From these Icarus-like highs, however, the would-be saviour of liberalism will ultimately leave politics a deeply unpopular and disliked figure. His approval ratings are even lower than Joe Biden’s, while the Liberals are languishing at just 16 per cent in national polls (down from the nearly 40 per cent they received in 2015). If an election were held today, the Conservatives would win in a landslide.
What accounts for this stark reversal of fortunes? One view, widespread in the media and apparently held by some Liberal MPs, is that the Trudeau government drifted “too far to the left” over the years and, in doing so, lost the mythical centre ground that is supposedly the foundation for all political success.
Among other things, it’s an explanation that completely elides the government’s own image at the zenith of its popularity and success. Surveying the headlines in Canada and abroad back in 2015, you could easily have mistaken Trudeau’s victory for something seismic and era-defining, akin to Franklin Roosevelt’s landslide in 1936 or Clement Atlee’s in 1945. Despite his elite background and fairly traditional centrist platform, Trudeau was widely cast as a left-wing populist whose incoming government would represent “one of the most ambitious liberal premierships in modern history”. Both during and after the 2015 campaign, it was an image Trudeau himself was all-too keen to lean into: pledging billions for what he called “the largest infrastructure investment in Canadian history”; asking the country’s “wealthiest to pay more tax, so our middle class can pay less”; and promising to legalise marijuana and reform Canada’s first-past-the-post electoral system. The campaign slogan “Real Change” may have been (deliberately) vague but for millions of voters it implied aggressive action on climate change, economic redistribution, and the all-too welcome return of activist government.

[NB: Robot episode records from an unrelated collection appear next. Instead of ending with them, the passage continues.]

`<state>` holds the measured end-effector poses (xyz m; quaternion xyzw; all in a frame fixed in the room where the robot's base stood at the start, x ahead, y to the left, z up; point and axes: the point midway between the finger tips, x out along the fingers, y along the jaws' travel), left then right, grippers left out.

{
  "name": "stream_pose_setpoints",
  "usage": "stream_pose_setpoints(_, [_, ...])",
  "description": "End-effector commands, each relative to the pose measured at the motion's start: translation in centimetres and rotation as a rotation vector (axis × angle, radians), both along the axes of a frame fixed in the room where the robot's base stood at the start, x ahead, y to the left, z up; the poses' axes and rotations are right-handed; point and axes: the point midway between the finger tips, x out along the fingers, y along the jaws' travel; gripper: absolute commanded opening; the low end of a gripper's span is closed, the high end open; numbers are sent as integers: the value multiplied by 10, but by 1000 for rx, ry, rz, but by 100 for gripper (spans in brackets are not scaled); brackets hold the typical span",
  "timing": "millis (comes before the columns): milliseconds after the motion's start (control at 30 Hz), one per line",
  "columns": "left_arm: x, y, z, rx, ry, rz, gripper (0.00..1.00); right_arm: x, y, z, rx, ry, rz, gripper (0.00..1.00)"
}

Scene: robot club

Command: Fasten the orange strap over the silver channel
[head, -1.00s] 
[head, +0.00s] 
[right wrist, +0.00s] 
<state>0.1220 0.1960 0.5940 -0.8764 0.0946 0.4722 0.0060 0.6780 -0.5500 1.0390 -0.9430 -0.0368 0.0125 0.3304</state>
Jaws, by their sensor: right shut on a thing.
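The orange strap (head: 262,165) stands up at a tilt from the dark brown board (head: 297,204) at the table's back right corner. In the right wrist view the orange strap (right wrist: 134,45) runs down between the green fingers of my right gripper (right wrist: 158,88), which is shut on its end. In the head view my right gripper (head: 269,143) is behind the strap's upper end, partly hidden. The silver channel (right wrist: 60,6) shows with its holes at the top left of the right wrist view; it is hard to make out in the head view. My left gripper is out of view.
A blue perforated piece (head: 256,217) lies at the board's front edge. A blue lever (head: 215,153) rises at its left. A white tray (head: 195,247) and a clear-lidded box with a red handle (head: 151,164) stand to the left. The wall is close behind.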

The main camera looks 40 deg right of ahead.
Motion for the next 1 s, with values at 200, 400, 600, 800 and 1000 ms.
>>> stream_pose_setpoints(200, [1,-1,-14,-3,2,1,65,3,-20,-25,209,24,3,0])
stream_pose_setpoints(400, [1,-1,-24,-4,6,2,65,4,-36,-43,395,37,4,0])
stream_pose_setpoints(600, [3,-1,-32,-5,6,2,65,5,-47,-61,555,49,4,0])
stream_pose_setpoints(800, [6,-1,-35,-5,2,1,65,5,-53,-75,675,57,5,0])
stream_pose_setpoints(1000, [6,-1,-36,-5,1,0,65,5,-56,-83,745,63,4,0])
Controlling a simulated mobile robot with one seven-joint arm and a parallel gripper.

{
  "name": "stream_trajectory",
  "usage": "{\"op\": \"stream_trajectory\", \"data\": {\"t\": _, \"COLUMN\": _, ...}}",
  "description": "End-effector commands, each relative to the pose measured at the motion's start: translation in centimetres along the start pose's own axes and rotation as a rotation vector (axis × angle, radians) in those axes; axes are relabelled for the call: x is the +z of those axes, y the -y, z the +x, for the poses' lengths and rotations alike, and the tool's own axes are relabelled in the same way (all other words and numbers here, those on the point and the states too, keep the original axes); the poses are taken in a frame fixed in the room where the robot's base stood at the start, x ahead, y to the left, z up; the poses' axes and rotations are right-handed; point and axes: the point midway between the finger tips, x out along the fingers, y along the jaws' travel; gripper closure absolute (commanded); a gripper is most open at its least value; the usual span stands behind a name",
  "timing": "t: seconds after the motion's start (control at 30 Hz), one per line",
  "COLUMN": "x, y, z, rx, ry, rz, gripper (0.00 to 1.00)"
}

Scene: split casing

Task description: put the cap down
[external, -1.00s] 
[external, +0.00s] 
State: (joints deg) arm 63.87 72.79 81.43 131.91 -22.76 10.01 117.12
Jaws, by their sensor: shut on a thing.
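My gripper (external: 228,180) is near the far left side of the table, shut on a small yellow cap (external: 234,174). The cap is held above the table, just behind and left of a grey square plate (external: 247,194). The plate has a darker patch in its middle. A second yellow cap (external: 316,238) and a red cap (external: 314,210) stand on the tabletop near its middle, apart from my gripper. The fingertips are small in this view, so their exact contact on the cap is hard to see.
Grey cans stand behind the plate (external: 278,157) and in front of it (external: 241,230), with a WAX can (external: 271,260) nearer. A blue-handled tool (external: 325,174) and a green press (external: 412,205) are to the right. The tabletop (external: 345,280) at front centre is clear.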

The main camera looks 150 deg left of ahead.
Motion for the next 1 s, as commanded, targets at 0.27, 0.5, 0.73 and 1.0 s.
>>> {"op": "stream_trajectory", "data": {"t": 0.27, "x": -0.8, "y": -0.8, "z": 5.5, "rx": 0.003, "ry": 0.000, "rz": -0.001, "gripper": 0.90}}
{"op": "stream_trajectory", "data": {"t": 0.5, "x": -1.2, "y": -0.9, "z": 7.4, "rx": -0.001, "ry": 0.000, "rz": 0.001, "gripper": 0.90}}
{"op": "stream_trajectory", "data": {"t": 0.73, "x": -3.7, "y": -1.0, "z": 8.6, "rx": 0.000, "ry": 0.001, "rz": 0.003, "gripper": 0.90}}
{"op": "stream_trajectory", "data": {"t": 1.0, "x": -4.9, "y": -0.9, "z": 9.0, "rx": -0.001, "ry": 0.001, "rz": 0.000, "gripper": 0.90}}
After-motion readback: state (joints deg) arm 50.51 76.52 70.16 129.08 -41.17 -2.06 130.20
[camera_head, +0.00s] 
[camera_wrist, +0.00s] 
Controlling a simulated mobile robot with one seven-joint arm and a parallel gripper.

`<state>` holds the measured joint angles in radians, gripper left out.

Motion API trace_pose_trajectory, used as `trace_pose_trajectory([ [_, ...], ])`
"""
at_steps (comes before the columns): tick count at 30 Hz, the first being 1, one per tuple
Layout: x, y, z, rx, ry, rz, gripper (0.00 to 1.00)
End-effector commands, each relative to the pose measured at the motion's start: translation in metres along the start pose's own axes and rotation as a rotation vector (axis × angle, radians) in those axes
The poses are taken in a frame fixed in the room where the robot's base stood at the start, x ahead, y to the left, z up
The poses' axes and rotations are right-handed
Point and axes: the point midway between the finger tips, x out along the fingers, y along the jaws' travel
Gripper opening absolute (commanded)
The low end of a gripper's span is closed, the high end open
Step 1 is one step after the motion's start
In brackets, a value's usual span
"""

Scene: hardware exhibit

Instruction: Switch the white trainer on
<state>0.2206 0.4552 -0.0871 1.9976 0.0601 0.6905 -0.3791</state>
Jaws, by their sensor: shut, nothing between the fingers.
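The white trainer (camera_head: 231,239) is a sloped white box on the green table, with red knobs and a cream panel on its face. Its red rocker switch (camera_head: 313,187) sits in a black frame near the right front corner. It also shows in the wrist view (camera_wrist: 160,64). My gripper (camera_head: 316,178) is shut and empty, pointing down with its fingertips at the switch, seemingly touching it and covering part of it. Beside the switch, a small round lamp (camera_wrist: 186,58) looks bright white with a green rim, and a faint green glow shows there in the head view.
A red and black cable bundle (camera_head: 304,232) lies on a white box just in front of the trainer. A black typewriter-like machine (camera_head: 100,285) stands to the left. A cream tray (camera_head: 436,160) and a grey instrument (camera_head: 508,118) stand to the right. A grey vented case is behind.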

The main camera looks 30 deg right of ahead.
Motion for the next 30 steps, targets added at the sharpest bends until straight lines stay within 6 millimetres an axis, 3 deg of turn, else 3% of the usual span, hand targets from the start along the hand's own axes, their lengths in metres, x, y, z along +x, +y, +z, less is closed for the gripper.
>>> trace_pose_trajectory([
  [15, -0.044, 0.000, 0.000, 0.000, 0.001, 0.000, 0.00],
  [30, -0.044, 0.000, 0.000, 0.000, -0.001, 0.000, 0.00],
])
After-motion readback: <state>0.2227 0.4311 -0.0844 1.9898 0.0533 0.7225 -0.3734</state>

Authentically or not – the latter, as it turned out – Trudeau ran and won as a reformer. That both he and his government have since become deeply unpopular is less a reflection of their having abandoned the centre ground than of their dogmatic desire to cling to it. If you read the fine print, it was always obvious Trudeauism would be a status quo project. Notwithstanding a few genuinely progressive policies — notably a new benefit for families with children, a still nascent national childcare programme, and a suite of concessions offered as a part of a parliamentary agreement with the social democratic NDP — his political project’s animating ethos has mostly been centrist and technocratic; its objectives and aims more cosmetic than transformative.
In Justin Trudeau, Canada elected a pin-up prime minister perfectly crafted for the social media era of the 2010s: a photogenic, patrician leader whose fundamentally conventional style was deftly obscured by a focus-tested message of reformist ambition and progressive uplift. In a particularly (if accidentally) revealing comment on the one-year anniversary of his first election win, Trudeau himself characterised the success of his administration as follows: “We were able to sign a free trade agreement with Europe at a time when people tend to be closing off. We’re actually able to approve [the building of new oil] pipelines at a time when everyone wants protection of the environment. We’re being able to show that we get people’s fears and there are constructive ways of allaying them — and not just ways to lash out and give a big kick to the system.”
In keeping with this MO, the Trudeau government’s progressive posturing across a range of issues — from Indigenous reconciliation and climate change to housing and price gouging by large grocery chains — has tended to be more rhetoric than substance. Much like Trudeau’s own airbrushed image, worn down by various corruption scandals and the 2019 revelations about his past donning of blackface, the government’s popularity has waned. After nine years in office, the Liberal preference to gesture at social injustice rather than actually addressing it has increasingly fallen flat with an electorate paying exorbitant rents and lining up at food banks in record numbers. For all the supposed progressive zeal of 2015, Trudeau will leave behind him a country whose social fabric is seriously frayed and the wealthy are wealthier than ever before.
The narrative of a government doomed by the leftward tilt of its now ousted leader will be a convenient one for some, and is likely to be taken up by several of the candidates — including Freeland, former Bank of England governor Mark Carney, Foreign Minister Mélanie Joly, and former British Columbia Premier Christy Clark — jockeying to succeed him.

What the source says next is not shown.